Exercise task:
Up to and including the line with "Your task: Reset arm", return every line from the start of the entries below exactly.

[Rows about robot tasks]

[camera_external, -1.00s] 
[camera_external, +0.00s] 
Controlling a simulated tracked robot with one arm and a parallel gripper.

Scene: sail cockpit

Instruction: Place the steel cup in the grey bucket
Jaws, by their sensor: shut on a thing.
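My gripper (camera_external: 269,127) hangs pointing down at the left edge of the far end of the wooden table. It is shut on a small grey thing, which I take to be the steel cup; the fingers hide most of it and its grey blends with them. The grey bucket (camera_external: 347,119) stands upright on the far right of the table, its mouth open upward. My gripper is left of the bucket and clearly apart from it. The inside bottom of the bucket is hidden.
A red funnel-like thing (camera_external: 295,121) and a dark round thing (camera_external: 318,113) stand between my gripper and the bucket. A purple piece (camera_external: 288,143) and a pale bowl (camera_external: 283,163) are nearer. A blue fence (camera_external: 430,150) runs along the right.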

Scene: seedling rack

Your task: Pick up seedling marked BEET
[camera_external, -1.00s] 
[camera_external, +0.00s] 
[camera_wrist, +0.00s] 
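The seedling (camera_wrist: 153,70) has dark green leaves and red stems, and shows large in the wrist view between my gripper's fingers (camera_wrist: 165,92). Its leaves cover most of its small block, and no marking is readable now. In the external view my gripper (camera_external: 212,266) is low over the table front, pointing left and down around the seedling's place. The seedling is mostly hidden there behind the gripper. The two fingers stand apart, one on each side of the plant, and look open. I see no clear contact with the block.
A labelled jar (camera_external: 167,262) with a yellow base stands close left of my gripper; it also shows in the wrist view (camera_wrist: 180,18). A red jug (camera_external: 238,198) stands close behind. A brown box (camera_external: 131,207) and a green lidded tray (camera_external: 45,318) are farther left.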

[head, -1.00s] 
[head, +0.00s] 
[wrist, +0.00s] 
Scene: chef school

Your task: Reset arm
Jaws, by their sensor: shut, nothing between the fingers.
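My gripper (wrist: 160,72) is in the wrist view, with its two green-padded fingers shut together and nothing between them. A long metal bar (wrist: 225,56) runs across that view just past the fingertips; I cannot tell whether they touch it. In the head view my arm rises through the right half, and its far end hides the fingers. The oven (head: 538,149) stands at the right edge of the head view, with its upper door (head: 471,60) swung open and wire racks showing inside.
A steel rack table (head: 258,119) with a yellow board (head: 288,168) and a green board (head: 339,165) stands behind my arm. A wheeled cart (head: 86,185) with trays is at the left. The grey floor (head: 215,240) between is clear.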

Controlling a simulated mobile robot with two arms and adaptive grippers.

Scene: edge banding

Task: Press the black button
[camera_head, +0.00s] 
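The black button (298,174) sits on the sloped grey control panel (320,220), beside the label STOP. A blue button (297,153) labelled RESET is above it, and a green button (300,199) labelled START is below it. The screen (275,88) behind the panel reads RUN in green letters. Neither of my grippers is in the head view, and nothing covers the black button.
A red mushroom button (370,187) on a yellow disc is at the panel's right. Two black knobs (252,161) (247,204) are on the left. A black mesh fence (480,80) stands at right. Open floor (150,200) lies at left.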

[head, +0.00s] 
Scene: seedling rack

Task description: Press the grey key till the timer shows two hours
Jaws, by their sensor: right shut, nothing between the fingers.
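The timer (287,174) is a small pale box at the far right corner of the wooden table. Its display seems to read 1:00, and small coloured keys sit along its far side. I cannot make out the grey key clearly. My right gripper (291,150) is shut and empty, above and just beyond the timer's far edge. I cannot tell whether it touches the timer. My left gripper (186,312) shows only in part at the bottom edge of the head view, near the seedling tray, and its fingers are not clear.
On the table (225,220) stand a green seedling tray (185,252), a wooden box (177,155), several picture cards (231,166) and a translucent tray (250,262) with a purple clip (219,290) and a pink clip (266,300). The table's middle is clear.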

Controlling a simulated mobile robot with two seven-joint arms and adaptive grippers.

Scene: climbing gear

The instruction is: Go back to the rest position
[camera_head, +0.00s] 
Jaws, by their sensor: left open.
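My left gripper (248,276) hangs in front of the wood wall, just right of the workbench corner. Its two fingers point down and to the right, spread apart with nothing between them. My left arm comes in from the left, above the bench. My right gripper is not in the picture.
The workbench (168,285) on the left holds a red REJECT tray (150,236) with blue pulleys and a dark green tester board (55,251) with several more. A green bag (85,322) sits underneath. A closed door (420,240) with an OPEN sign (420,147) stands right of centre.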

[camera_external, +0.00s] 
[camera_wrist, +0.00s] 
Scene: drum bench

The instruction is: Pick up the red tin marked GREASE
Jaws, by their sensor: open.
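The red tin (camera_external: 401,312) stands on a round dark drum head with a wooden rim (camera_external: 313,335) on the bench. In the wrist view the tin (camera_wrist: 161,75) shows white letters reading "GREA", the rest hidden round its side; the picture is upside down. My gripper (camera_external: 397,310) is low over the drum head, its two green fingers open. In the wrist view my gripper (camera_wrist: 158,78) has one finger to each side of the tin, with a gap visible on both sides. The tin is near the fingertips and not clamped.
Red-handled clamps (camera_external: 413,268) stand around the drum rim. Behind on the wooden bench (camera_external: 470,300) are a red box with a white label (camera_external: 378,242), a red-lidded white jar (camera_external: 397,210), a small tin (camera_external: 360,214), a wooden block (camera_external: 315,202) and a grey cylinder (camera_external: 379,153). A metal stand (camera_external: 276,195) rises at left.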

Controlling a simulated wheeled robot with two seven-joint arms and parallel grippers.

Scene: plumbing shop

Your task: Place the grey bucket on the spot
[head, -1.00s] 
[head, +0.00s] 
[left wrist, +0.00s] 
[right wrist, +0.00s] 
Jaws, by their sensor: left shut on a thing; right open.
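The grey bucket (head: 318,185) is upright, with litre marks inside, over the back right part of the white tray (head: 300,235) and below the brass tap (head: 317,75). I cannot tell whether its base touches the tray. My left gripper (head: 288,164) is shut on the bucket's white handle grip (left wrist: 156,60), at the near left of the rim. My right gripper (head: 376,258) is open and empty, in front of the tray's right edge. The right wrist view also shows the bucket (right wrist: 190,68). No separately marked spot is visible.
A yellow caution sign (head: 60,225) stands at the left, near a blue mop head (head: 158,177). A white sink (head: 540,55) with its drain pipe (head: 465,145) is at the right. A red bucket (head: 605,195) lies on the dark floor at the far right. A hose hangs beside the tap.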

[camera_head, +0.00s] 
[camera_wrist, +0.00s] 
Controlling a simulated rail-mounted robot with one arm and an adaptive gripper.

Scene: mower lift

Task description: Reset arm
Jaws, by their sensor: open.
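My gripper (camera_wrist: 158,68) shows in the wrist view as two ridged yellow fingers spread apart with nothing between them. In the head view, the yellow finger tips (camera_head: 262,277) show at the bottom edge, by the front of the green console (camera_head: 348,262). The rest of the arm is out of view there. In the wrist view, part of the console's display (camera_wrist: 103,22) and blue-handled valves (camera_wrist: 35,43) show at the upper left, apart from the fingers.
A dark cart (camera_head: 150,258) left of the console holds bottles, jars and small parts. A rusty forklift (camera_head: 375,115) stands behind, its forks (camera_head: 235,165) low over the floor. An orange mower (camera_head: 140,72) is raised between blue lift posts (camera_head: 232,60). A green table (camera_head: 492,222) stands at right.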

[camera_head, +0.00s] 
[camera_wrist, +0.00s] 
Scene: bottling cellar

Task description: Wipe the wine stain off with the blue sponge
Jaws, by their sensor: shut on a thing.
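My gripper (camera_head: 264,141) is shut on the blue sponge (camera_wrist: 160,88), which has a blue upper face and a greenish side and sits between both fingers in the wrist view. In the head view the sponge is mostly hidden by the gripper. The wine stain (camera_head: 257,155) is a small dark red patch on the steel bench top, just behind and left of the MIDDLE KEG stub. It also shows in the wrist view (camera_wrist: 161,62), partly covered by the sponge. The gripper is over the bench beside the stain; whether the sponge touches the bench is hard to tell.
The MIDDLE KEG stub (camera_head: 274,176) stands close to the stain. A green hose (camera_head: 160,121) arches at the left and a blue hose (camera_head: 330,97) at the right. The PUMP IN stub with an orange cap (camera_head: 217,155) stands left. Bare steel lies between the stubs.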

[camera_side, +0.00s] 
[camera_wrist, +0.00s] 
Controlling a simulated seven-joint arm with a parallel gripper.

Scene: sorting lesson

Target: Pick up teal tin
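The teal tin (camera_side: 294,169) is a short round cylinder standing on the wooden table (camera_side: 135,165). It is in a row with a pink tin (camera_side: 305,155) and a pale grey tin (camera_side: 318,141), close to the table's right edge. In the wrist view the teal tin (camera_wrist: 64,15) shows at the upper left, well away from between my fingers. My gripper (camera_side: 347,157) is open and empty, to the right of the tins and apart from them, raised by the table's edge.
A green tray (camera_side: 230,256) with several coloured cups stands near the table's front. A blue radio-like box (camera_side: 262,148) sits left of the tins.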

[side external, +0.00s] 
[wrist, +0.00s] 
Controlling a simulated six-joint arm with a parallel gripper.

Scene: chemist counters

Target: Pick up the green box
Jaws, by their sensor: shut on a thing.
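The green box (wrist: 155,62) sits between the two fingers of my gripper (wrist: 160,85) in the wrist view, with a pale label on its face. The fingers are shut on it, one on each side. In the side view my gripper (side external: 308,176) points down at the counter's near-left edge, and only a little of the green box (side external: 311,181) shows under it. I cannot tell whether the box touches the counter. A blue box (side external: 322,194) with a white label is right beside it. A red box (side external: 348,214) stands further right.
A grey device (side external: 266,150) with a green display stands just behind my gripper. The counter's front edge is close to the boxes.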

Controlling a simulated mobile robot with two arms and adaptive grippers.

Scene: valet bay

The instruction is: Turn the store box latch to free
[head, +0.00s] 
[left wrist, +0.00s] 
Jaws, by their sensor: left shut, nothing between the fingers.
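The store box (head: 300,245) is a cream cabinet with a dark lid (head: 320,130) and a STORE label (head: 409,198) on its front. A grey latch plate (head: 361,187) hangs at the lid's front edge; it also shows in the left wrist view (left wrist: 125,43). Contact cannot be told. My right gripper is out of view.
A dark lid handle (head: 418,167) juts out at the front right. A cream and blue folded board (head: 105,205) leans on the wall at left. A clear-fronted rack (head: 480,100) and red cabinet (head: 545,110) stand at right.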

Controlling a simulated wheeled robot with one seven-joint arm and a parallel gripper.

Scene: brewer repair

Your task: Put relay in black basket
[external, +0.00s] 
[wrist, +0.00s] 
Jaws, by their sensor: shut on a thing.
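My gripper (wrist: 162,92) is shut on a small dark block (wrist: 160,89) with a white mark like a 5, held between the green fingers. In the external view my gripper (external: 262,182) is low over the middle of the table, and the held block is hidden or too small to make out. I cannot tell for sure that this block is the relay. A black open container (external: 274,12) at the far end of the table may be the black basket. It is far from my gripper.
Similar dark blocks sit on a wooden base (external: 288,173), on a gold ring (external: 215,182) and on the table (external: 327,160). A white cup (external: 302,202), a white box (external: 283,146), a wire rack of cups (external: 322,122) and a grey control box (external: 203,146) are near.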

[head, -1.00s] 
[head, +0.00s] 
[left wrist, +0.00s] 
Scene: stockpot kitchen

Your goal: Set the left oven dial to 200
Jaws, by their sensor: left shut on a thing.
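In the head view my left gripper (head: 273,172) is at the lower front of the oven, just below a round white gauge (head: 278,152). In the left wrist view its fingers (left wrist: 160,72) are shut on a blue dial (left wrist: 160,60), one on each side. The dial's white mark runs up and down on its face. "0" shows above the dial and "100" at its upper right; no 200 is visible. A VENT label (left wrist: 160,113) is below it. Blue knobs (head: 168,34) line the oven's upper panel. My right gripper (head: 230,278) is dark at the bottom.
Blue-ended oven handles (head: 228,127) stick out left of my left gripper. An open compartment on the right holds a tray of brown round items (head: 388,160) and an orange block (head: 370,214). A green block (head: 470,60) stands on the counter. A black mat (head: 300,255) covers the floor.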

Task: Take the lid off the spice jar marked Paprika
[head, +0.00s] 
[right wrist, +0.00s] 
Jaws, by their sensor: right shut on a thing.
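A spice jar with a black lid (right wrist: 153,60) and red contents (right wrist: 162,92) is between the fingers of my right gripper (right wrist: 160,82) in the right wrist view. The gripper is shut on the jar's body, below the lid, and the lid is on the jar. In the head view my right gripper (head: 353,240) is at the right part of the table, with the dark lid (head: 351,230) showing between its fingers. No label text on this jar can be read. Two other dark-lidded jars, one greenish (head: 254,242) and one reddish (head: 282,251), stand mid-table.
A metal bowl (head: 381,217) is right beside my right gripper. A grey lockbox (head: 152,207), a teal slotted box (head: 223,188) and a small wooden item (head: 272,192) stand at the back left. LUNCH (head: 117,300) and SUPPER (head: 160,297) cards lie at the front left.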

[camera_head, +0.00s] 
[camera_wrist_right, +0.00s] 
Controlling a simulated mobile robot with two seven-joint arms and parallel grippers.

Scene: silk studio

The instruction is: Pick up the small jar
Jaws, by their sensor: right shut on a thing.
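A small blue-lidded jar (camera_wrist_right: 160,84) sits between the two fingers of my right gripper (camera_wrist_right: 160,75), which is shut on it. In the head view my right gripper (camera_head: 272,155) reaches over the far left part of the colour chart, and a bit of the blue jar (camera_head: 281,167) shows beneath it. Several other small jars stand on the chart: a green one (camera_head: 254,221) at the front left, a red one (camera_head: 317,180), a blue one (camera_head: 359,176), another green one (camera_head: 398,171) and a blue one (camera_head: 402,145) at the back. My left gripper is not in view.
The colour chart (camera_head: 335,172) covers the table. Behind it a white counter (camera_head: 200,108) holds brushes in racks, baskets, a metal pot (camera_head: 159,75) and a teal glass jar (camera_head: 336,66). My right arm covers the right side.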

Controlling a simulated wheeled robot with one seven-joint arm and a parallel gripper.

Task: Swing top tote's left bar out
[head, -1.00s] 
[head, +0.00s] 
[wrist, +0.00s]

Correct output:
[camera_external, -1.00s] 
[camera_external, +0.00s] 
Controlling a simulated tracked robot with one arm and a parallel gripper.

Scene: sail cockpit

Instruction: Place the steel cup in the grey bucket
Jaws, by their sensor: shut on a thing.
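My gripper (camera_external: 269,127) hangs pointing down at the left edge of the far end of the wooden table. It is shut on a small grey thing, which I take to be the steel cup; the fingers hide most of it and its grey blends with them. The grey bucket (camera_external: 347,119) stands upright on the far right of the table, its mouth open upward. My gripper is left of the bucket and clearly apart from it. The inside bottom of the bucket is hidden.
A red funnel-like thing (camera_external: 295,121) and a dark round thing (camera_external: 318,113) stand between my gripper and the bucket. A purple piece (camera_external: 288,143) and a pale bowl (camera_external: 283,163) are nearer. A blue fence (camera_external: 430,150) runs along the right.

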Scene: seedling rack

Your task: Pick up seedling marked BEET
[camera_external, -1.00s] 
[camera_external, +0.00s] 
[camera_wrist, +0.00s] 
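The seedling (camera_wrist: 153,70) has dark green leaves and red stems, and shows large in the wrist view between my gripper's fingers (camera_wrist: 165,92). Its leaves cover most of its small block, and no marking is readable now. In the external view my gripper (camera_external: 212,266) is low over the table front, pointing left and down around the seedling's place. The seedling is mostly hidden there behind the gripper. The two fingers stand apart, one on each side of the plant, and look open. I see no clear contact with the block.
A labelled jar (camera_external: 167,262) with a yellow base stands close left of my gripper; it also shows in the wrist view (camera_wrist: 180,18). A red jug (camera_external: 238,198) stands close behind. A brown box (camera_external: 131,207) and a green lidded tray (camera_external: 45,318) are farther left.

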[head, -1.00s] 
[head, +0.00s] 
[wrist, +0.00s] 
Scene: chef school

Your task: Reset arm

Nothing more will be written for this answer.